* Exercise prompt:
Extract, from the records beneath this instruction, each line that contains the word "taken".

[Tool calls from robot episodes]
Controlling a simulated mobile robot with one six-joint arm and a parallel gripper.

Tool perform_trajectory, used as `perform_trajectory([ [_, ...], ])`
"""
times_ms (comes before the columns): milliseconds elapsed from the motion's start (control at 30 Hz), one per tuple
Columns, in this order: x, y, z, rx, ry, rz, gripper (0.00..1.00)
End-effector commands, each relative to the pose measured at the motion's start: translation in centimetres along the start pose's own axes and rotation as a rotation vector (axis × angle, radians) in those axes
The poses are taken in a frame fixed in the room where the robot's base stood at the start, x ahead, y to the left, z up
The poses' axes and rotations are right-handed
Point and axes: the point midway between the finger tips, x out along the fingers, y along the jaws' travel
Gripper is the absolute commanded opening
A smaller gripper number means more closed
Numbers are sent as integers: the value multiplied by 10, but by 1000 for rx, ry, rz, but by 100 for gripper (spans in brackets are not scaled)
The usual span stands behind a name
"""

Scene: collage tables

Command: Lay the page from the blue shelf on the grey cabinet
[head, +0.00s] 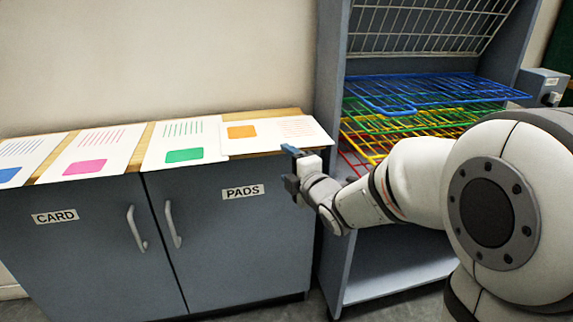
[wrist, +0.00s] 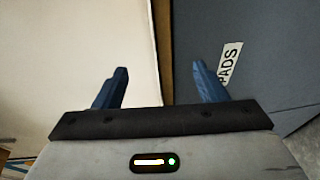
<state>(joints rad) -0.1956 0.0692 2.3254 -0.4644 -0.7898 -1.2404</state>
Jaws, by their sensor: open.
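The grey cabinet (head: 230,240) stands at left in the head view, with a wooden top. A white page with an orange block (head: 270,132) lies flat at the right end of the top, against or slightly over the green-block page. The blue shelf (head: 430,88) is the upper wire shelf of the rack; I see no page on it. My gripper (head: 290,166) is open and empty at the cabinet's front right edge, just off the orange page. In the wrist view, the white page (wrist: 80,55) lies left of and behind the left finger, with the cabinet door at right.
Pages with green (head: 184,155), pink (head: 85,167) and blue (head: 10,176) blocks fill the rest of the top. The rack (head: 333,130) stands right of the cabinet, with green, yellow and red wire shelves below the blue one. Door handles (head: 172,225) stick out in front.

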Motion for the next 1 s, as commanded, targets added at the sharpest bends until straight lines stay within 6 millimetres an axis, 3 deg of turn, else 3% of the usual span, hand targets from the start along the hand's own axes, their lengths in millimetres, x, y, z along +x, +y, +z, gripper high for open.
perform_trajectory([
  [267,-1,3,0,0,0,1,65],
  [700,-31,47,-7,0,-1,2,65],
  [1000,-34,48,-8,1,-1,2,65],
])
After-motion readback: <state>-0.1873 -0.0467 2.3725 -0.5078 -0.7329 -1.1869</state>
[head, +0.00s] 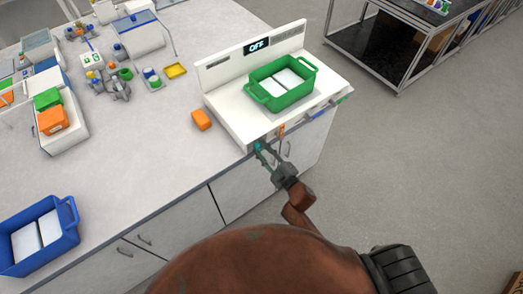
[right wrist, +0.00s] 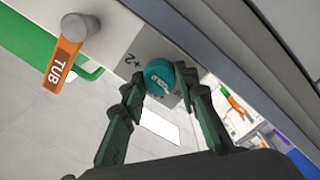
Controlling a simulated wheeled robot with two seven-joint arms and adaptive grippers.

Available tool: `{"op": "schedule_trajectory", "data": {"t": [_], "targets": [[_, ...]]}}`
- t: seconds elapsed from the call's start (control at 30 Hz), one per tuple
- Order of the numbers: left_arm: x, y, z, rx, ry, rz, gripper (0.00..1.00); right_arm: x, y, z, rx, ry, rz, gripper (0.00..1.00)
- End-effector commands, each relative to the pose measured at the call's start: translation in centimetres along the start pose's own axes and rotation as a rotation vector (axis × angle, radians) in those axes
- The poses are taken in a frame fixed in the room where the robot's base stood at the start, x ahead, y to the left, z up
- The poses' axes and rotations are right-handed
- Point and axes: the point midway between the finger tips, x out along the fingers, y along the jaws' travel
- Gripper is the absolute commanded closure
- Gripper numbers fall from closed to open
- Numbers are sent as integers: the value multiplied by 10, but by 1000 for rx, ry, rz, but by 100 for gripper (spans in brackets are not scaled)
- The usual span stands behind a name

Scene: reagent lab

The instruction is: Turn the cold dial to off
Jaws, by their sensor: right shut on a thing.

* Solution for this exercise:
The poses are taken in a frame fixed in the room where the robot's base stood at the start, x ahead, y to the left, z up
- The poses are taken in a frame fixed in the room where the robot's base stood at the start, x ahead, y to the left, z up

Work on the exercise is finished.